__WRITTEN REQUEST__: Report every line below that holds the word "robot".

_ _ _ _

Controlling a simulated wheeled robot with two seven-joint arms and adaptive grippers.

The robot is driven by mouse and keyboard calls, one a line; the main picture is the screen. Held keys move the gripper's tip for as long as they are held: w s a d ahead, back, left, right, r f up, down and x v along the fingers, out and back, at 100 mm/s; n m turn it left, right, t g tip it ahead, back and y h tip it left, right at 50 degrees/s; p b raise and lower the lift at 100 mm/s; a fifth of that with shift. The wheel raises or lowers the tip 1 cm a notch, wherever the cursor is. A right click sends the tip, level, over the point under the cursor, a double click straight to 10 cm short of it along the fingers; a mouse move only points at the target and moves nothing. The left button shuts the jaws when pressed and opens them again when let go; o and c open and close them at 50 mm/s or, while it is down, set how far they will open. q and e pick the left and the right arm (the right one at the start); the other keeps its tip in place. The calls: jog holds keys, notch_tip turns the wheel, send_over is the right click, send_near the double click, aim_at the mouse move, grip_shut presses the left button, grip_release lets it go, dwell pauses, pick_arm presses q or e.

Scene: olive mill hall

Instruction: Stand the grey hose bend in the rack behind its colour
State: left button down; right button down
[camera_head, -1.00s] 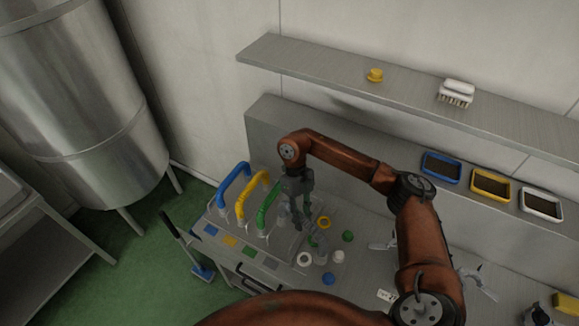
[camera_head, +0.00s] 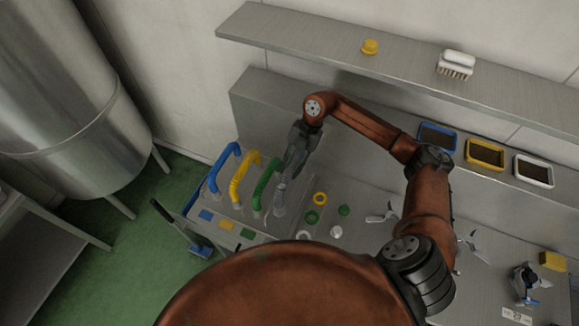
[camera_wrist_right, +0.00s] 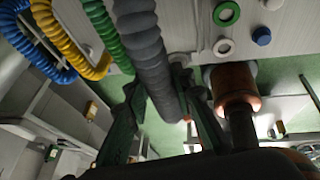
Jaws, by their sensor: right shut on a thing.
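The grey hose bend (camera_head: 283,188) is held in my right gripper (camera_head: 291,168), just right of the green bend. In the right wrist view the grey bend (camera_wrist_right: 143,45) passes between the fingers of the shut right gripper (camera_wrist_right: 165,108). The rack (camera_head: 236,212) holds upright blue (camera_head: 214,172), yellow (camera_head: 237,179) and green (camera_head: 261,186) bends behind blue (camera_head: 205,214), yellow (camera_head: 226,225) and green (camera_head: 247,234) patches. My arm link hides the area right of the green patch. I cannot tell whether the grey bend touches the rack. My left gripper is not in view.
Three trays, blue (camera_head: 437,137), yellow (camera_head: 486,154) and white (camera_head: 534,170), stand on the ledge behind. A wall shelf (camera_head: 410,64) runs above.

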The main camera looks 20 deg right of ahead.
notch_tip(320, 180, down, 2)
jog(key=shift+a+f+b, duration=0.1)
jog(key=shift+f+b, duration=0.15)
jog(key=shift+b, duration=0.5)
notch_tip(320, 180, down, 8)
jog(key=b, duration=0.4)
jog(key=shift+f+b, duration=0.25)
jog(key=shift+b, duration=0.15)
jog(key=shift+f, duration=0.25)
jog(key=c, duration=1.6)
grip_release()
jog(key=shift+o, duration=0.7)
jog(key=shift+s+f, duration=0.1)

_ _ _ _

__TASK RESULT__:
Controlling a simulated wheeled robot with two seven-joint arms and adaptive grippers.
The robot is driven by mouse and keyboard calls, one a line; the main picture is the screen. Held keys move the gripper's tip for as long as they are held: w s a d ahead, back, left, right, r f up, down and x v along the fingers, out and back, at 100 mm/s; n m turn it left, right, t g tip it ahead, back and y h tip it left, right at 50 degrees/s; p b raise and lower the lift at 100 mm/s; a fifth of that with shift. The wheel raises or lowers the tip 1 cm a notch, wherever the cursor is. A right click sends the tip, level, over the point under the cursor, a double click straight to 10 cm short of it along the fingers; a mouse move only points at the target and moves nothing. The left button shuts the jaws when pressed and opens them again when let go; o and c open and close them at 50 mm/s or, while it is down, set how far they will open. q and e pick the left and the right arm (the right one at the start); the other keeps its tip in place. The calls: jog holds keys, notch_tip turns the wheel, send_over is the right click, send_near the double click, aim_at the mouse move, grip_shut presses the left button, grip_release lets it go, dwell pauses, pick_arm presses q or e.

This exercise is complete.